“Weakly coordinating
anions” such as tetraarylborates
are ubiquitous in applications of inorganic and organometallic chemistry,
with great industrial importance. In this work, we probe the ion-pairing
ability of these weakly coordinating anions using the highly sensitive chromium(VI) nitrido bis(diisopropylamido)

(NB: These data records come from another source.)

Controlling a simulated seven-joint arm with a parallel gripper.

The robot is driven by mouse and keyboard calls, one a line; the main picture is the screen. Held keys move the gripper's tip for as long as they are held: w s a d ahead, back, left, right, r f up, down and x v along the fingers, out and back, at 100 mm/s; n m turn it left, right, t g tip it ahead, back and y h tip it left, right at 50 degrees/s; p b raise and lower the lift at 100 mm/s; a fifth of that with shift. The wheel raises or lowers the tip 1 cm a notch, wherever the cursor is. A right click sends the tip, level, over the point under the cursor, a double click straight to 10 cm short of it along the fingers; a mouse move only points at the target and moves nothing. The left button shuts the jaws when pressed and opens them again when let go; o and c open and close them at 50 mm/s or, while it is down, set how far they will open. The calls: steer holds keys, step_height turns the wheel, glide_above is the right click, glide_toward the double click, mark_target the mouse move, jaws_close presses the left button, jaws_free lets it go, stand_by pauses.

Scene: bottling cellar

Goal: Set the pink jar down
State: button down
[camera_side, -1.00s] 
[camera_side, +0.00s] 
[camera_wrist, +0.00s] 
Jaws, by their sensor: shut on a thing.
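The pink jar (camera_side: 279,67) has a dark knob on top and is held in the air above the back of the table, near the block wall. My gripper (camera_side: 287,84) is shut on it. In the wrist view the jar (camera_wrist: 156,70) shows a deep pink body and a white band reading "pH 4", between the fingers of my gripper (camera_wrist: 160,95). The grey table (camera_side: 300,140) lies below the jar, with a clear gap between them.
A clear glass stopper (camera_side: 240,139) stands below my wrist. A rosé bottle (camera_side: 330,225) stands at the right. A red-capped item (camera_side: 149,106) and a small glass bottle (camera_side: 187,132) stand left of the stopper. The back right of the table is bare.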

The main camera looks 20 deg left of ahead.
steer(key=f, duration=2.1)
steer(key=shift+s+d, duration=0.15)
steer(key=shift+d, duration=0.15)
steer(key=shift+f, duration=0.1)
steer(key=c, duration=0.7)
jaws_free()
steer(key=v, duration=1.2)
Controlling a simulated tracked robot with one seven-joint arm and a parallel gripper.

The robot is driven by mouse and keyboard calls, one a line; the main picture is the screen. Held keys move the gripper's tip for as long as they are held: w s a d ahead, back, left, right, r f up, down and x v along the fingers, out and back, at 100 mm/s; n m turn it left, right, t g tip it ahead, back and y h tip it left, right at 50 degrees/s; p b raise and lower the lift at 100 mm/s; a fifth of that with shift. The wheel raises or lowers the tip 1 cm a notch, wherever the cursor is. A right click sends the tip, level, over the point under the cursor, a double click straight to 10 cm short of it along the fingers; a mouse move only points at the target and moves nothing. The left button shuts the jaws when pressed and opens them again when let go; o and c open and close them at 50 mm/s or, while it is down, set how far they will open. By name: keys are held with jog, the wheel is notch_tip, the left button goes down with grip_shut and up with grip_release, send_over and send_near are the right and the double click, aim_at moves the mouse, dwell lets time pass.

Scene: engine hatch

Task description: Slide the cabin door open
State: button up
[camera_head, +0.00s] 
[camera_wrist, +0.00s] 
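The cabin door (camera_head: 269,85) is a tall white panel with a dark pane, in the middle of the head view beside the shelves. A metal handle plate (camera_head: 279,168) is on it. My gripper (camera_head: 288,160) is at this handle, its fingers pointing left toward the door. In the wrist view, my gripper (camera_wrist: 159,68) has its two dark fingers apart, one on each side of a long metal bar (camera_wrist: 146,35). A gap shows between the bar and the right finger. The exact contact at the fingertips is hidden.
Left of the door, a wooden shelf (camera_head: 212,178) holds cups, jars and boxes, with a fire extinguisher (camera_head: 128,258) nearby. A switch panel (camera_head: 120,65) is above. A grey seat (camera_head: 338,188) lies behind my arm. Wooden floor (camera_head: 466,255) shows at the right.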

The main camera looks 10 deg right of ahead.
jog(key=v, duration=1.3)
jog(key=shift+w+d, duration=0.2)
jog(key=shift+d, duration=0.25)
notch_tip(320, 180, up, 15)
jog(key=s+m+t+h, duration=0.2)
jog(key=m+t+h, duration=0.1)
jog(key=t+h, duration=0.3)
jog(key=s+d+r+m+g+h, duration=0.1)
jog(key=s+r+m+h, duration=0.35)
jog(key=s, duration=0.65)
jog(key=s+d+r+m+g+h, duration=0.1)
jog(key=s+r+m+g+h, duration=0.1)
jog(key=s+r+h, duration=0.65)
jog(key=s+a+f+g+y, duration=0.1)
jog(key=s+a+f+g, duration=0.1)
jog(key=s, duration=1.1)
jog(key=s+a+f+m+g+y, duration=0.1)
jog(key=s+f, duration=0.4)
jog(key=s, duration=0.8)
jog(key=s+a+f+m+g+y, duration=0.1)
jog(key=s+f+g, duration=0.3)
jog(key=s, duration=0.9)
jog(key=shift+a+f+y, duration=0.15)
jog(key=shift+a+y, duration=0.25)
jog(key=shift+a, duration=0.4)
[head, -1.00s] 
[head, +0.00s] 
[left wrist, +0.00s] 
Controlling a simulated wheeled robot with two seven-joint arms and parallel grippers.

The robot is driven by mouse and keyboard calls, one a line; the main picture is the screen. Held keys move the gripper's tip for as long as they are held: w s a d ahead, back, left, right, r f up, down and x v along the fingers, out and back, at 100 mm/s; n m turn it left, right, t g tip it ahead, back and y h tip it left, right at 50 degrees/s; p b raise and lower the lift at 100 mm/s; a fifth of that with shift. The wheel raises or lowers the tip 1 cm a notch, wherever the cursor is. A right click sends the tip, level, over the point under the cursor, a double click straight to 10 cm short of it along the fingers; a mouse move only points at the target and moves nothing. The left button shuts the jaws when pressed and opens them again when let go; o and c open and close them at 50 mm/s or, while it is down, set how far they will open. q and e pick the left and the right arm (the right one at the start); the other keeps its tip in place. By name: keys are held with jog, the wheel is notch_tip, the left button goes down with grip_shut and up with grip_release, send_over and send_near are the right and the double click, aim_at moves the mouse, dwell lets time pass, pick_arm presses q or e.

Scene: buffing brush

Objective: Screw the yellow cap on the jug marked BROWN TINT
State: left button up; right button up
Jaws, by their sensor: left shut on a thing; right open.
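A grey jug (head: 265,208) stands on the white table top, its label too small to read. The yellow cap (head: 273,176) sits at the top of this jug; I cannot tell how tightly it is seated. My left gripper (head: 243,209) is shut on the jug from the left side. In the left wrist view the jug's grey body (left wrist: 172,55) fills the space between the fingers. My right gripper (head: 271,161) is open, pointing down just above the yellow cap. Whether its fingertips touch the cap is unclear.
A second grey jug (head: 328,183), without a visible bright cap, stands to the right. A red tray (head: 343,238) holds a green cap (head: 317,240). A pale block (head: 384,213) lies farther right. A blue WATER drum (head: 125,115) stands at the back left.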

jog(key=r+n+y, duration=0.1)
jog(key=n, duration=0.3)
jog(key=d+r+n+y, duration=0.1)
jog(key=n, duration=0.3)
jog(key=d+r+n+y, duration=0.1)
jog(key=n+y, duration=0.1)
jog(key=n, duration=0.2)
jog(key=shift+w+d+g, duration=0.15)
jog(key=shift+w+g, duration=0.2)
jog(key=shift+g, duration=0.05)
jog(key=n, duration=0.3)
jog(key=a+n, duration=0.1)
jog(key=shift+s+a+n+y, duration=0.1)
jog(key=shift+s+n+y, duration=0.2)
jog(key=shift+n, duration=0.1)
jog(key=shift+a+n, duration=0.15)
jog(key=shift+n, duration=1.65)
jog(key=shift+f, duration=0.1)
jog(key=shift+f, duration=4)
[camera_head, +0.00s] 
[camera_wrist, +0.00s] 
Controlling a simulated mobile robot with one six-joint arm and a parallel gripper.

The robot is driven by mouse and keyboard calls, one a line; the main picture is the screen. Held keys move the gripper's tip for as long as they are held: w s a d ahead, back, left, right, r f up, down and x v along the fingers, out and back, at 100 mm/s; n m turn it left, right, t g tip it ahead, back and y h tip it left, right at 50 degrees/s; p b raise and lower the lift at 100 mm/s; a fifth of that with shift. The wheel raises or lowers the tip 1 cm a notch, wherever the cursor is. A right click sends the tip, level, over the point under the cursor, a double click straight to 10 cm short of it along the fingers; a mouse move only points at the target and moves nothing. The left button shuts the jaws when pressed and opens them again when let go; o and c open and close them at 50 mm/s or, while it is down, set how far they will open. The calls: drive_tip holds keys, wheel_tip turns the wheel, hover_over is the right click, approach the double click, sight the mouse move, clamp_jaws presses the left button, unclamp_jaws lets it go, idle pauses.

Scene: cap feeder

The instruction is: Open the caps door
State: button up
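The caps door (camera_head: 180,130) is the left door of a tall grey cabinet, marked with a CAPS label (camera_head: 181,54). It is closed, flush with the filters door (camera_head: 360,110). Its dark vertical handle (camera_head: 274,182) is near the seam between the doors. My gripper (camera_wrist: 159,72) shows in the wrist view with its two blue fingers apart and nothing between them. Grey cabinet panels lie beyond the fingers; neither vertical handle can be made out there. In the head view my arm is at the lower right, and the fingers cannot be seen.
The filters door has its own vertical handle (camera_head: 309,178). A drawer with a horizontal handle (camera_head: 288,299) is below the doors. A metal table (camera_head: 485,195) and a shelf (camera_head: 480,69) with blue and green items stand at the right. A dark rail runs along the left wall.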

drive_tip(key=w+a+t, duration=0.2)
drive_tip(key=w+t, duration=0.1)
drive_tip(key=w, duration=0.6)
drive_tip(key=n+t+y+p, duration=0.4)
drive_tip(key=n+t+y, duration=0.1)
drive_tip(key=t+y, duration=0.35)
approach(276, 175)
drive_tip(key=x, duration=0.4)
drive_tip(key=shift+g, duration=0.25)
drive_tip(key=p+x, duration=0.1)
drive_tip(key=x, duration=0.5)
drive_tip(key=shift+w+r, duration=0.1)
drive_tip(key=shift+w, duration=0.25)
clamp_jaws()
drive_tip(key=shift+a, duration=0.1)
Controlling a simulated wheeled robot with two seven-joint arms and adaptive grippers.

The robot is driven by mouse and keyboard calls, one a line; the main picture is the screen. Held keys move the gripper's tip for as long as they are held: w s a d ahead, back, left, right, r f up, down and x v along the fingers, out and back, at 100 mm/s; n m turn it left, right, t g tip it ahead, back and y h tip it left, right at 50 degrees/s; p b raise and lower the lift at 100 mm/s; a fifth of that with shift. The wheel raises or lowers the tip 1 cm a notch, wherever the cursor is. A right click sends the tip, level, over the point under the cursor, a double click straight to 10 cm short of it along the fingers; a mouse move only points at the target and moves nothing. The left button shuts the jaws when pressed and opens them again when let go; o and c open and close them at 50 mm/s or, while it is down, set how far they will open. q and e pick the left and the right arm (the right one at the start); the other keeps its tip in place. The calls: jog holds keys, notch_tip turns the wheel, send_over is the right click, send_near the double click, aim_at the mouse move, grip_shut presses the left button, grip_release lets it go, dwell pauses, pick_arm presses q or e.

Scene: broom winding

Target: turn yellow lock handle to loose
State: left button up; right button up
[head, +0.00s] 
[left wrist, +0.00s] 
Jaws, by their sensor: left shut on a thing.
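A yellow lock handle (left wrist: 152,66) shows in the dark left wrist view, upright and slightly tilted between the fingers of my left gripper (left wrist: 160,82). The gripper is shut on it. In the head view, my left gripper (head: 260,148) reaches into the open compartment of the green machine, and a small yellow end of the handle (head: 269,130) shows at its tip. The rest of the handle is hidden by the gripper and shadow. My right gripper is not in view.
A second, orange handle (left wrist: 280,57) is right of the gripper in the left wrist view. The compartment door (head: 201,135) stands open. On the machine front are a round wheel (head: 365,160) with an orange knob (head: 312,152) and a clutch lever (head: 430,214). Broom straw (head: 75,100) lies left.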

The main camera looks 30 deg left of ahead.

system NCr(N-i-Pr2)2X, with
one variable coordination site (X). This system is being used in the
quantification of ligand donor ability to high-valent metal centers
and has simply been called the ligand donor parameter (LDP). The donor
ability of the variable ligand can be measured by solution-state rotational
barrier studies via NMR spectroscopy. If the variable ligand is neutral,
the chromium complex is cationic, {NCr(N-i-Pr2)2L}+, with its pendant anion. Despite
the weakly coordinating nature of the counteranions employed, a significant
amount of ion pairing has been noted in solution, the result of which
is substantial enough to perturb the sensitive LDP measurement. These
effects have been noted for many commonly used counteranions, including
hexafluoroantimonate(V), hexafluorophosphate(V), tetraphenylborate,
and tetrakis(bis(3,5-trifluoromethyl)phenyl)borate (BArF24). Using diffusion ordered (DOSY) and rotating-frame Overhauser effect
(ROESY) NMR spectroscopy and LDP values, we have shown, predictably,
that the extent of ion pairing is solvent dependent and appears to
be minimized by increasing the dielectric constant of the NMR solvent
utilized. Additionally, we have gained insight into differences in
the nature of ion pairing dependent upon the identity of the weakly
coordinating anion employed. It was found that the tetraarylborate
anions appear to be fully ion paired in CDCl3 but affect
amido rotation less in comparison to other anions. We postulate that
the smaller effect on the internal rearrangement by these fluorinated
tetraarylborate anions is due to a lack of specificity in the interaction
with the cation rather than a lack of ion pairing, which may be a
general feature of these anions.